Over the first eight weeks of the season Johnson seemed like a man possessed to go prove me and my preseason statements right (man how I love anyone who does that!). Through those weeks DJ31 had all but wrapped up the Mover of the Year award having thrown down the top movement performance of the week in three of those eight; a feat never accomplished here in the four seasons of this blog’s existence. You can take a peek at those plays to refresh your memory here now…
Thing is, at this point, I have written so much about David Johnson this season that I have almost run out of superlatives (now I know how NFL game broadcasters feel). In fact, we can almost use the above four blog posts as our Mover of the Year analysis (and we are going to).
However, I do want to say a few additional things (I know, go figure, right?!).
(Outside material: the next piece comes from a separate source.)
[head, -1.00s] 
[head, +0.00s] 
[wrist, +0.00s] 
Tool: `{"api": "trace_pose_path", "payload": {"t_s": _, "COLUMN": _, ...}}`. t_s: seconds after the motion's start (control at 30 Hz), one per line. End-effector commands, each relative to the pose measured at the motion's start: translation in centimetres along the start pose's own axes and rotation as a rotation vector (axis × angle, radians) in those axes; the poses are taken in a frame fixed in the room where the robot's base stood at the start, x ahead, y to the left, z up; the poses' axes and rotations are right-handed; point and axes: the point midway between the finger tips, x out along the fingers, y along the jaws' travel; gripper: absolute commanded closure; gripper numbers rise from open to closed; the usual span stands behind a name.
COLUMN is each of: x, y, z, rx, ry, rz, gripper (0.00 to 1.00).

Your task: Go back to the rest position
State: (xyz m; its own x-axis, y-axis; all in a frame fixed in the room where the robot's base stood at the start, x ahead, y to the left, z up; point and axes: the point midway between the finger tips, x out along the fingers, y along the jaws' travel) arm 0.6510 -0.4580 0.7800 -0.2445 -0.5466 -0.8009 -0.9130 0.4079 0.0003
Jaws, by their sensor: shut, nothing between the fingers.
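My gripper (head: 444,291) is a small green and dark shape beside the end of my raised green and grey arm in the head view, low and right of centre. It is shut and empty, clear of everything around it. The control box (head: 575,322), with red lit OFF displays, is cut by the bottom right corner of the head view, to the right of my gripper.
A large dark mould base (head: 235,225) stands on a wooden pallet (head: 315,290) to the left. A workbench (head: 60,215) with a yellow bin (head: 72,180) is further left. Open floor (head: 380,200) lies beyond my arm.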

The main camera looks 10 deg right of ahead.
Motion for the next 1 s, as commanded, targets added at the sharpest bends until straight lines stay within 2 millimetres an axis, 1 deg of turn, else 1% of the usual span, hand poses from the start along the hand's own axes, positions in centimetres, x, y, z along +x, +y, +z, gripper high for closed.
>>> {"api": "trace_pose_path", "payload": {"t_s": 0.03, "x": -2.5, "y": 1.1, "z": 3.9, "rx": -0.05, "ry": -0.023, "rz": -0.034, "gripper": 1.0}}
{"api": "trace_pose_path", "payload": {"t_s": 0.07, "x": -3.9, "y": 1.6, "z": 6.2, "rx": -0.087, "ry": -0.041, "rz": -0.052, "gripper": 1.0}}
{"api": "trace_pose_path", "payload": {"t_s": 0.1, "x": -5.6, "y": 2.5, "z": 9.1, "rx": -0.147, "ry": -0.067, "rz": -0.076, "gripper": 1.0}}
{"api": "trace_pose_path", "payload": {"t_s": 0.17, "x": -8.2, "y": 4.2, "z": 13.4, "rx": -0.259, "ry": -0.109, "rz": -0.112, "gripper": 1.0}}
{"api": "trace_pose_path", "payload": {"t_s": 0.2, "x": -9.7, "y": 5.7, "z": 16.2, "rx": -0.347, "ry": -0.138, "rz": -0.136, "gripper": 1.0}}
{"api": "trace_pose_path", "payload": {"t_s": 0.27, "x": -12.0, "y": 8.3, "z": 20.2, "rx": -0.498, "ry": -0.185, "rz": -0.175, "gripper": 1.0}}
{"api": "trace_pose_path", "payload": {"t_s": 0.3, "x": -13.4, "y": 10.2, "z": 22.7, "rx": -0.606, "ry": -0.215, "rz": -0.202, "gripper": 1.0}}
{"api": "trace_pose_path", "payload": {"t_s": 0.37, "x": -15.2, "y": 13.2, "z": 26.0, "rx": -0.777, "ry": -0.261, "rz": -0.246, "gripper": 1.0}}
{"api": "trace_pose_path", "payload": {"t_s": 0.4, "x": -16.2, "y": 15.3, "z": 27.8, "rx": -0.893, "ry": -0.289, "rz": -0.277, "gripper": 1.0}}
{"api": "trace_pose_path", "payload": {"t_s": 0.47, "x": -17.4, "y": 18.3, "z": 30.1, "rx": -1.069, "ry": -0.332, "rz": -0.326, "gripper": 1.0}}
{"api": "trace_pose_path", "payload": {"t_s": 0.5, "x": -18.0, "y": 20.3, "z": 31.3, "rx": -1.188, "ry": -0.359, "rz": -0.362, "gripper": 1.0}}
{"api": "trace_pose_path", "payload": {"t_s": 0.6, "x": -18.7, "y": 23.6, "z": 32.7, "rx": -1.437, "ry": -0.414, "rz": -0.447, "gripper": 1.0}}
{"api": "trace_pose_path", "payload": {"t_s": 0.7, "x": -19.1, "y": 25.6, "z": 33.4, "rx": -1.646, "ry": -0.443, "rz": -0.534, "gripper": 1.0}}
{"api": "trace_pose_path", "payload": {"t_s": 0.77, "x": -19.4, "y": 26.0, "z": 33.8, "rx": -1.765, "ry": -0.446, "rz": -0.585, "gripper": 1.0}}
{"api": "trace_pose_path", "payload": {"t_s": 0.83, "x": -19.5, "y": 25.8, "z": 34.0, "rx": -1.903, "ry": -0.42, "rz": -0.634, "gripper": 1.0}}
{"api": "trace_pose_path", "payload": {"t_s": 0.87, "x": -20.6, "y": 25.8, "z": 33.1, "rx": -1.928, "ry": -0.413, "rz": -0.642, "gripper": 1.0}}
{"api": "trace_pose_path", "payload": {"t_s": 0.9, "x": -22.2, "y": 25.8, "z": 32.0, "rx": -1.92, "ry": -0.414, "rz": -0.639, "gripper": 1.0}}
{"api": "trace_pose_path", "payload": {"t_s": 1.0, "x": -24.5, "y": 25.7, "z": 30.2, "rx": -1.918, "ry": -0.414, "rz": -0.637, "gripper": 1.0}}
First, I want to make something abundantly clear: would the version of David Johnson that I witnessed back in the summer and wrote about on August 11th have won the Mover the Year award…especially over the special candidates that were in this annual, hotly-contested race? No, he would not have! So, that speaks to something: the current version of DJ31 is an evolved one. Though I was highly complementary of Johnson’s physical prowess and some aspects of his movement skill back in August, one of the hallmarks of mastery in movement (at least to me) is having a wide and open movement toolbox and at that time, Johnson had only shown brief flashes of this especially in the coordination and control of agility movement actions. In those agility situations, he gravitated to a comfortable (but highly specialized & adaptable) lunge cutting action in most cases and seemed to almost shy away from other movement strategies at times (for whatever reason we can only speculate). So in order to win the Mover of the Year, he had to become a player who got even more attuned to the common problems found within his position and continued to refine the most accurate solution responses in his movement arsenal in order to solve those problems.
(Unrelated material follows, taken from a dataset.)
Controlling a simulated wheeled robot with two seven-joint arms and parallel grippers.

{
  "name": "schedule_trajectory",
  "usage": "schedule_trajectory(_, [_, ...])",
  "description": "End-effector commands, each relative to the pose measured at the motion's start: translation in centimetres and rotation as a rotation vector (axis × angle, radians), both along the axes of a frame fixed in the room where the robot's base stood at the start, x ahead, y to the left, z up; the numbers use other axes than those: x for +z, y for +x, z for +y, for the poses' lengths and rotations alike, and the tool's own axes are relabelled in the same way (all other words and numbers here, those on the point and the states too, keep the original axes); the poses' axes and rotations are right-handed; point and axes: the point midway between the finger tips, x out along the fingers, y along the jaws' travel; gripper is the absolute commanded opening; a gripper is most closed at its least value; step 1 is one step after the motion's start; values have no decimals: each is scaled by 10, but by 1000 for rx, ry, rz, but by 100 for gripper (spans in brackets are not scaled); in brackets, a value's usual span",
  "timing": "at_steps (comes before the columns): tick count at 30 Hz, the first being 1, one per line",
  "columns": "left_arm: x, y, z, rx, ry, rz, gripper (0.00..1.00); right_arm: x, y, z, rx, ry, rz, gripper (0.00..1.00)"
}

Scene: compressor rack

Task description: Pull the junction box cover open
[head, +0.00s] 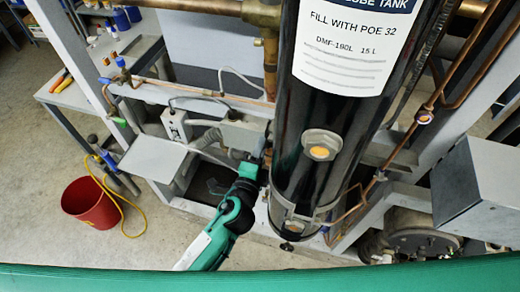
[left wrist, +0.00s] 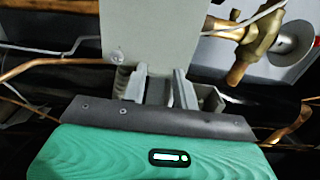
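My left gripper (head: 254,160) is at the end of the green arm, just left of the black tank's lower part. In the left wrist view its two grey fingers (left wrist: 159,75) stand apart, with a gap between them. A flat light grey panel (left wrist: 152,35) with a screw at its lower left lies straight ahead of the fingertips; I cannot tell whether they touch it. In the head view a grey box (head: 240,134) is just beyond the gripper, partly hidden. I cannot tell for sure which surface is the junction box cover. My right gripper is not in view.
The black tank (head: 325,120) stands close right of the gripper. A flat grey plate (head: 152,158) sticks out at left, near cables. Copper pipes (head: 200,93) cross behind. A grey box (head: 485,190) is at right. A red bucket (head: 90,203) stands on the floor.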

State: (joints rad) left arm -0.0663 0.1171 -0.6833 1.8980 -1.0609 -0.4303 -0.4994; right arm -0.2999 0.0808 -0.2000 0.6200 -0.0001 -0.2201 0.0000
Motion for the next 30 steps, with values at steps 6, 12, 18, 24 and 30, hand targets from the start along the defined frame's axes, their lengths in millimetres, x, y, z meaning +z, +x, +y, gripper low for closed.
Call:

Second, on this same note and token, it is VERY evident (at least to someone who has studied him extensively) that when he senses & perceives certain aspects of the ever-changing task within the organic environment that is on NFL Sunday field, he now has a whole lot more at his disposal. Do me a solid here and go re-watch each of the videos linked above (the season highlight video as well as each of the three plays of the week).
If you pay close attention to any of the above, you will see a player who is now more well-versed at using his sensory/perceptual system to gather information about the quickly emerging problem (the explicit nature of his eyes and visual gaze have become particularly evident). Additionally, you will also see a player who combines movement patterns together and can find himself in nearly any position (or sequences of positions) and he has a way to execute and carry out an effective movement solution.
On this note, we also see the inclusion cutting actions extending beyond a lunge cut and we start to see variations of this (at different step lengths and depths) as well as different cutting actions entirely in the form of both speed cuts and power cuts taking place at various speeds, to various depths/ranges of motions, and at various angles (both his body’s slicing & projection angles as well as his angle of deceleration & re-acceleration). For a big dude, his crossover is starting to become surprisingly efficient, as well (taking place with little reaching and a good hip coil & knee flexion…both features that RBs with higher COG often lack).
Now, as a Movement Coach, this enhanced skill acquisition brings me to a fascinating spot and line of questioning. Namely, did Johnson consciously attempt to add these movement strategies & solutions (such as through practice activities and tasks) or were they were learned implicitly in some way (through the dynamical complex system that is the NFL environment)? Furthermore, how much (if at all) was Johnson trying to improve in this fashion? Was he aware that this evolution of his movement skills was taking place or any of the aspects of the structure of the skills (such as changes in perception or cognition)? The answers to these questions are beyond me…though this would be a truly fascinating case study to really know the truth and attempt to determine how much of this evolution of the biodynamic structure of his movement skill was gained through each of the respective fashions.
No matter which way you cut it, David Johnson just had a season for the ages. He won’t win the NFL MVP (though his name should be being talked about for it more than it has regardless of his team’s record)…he may not win the NFL Offensive Player of the Year award (though I don’t know how he doesn’t?!)…but he was special in 2016 and IS the most masterful mover of this year; bar none, straight-up! Kuods, DJ31…may you have a quick & speedy recovery from your week 17 injury and find your movement groove early & often in 2017!
Finally, I have a little surprise for y’all! Because one year-end award for movement recognition just isn’t enough (not counting our All-Movement Team that is), I have decided to add a few more year-end awards to recognize the game’s most masterful movers in the League each year: the ‘Most Improved Mover’ and the ‘Most Impressive Rookie Mover.’ Both of the awards will be judged and selected based on the same criteria as the Mover of the Year (and the All-Movement Team for that matter).
Most Improved Mover
Landon Collins, Safety, New York Giants
As mentioned in this week’s All-Movement Team blog, at least prior to this season, Landon Collins never really impressed me all that much. However, as I looked across that All-Movement Team and as I watched players all season long, no player improved his movement skills and capabilities as much as the New York Giant now All-Pro safety.
Most Impressive Rookie Mover
Tyreek Hill, Punt Returner, Kansas City Chiefs
When talking about Tyreek Hill I hesitate to ever even write punt returner next to his name. Like a college player being recruited who doesn’t have a fit for a position per se and instead the team just lists him as “athlete”….we should almost do the same with Tyreek Hill. Proven to have been statistically productive for the Chiefs in multiple facets of the game this season, Hill is a big play bomb ready to go off no matter where he gets the ball and no matter what the situation may hold. Being named our Most Impressive Rookie Mover in the League didn’t come all that easy though as he had stiff competition with Dallas Cowboy RB Zeke Elliott nipping on his heels. A dynamic and impressive mover from the time he stepped onto a Sunday afternoon football field, Elliott’s movement looked so jaw dropping during a number of games that he could have been worthy of our Mover of the Year at certain times this season.